What is expected: Copy out every line exactly as given.
**********
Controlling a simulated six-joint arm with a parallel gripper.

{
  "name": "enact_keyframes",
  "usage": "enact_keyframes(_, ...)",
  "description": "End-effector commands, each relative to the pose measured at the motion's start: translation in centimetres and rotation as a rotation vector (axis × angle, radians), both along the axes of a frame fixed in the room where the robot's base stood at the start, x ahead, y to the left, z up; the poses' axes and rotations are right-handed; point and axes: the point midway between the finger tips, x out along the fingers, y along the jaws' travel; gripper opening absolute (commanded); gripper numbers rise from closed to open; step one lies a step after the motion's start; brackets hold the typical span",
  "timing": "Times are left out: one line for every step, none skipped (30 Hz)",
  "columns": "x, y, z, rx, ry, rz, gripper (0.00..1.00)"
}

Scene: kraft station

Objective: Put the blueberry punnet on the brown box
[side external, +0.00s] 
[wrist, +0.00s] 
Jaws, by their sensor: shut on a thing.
**********
Final answer:
Controlling a simulated six-joint arm with a parallel gripper.

{
  "name": "enact_keyframes",
  "usage": "enact_keyframes(_, ...)",
  "description": "End-effector commands, each relative to the pose measured at the motion's start: translation in centimetres and rotation as a rotation vector (axis × angle, radians), both along the axes of a frame fixed in the room where the robot's base stood at the start, x ahead, y to the left, z up; the poses' axes and rotations are right-handed; point and axes: the point midway between the finger tips, x out along the fingers, y along the jaws' travel; gripper opening absolute (commanded); gripper numbers rise from closed to open; step one lies a step after the motion's start; brackets hold the typical span",
  "timing": "Times are left out: one line for every step, none skipped (30 Hz)",
  "columns": "x, y, z, rx, ry, rz, gripper (0.00..1.00)"
}

Scene: kraft station

Objective: Put the blueberry punnet on the brown box
[side external, +0.00s] 
[wrist, +0.00s] 
Jaws, by their sensor: shut on a thing.

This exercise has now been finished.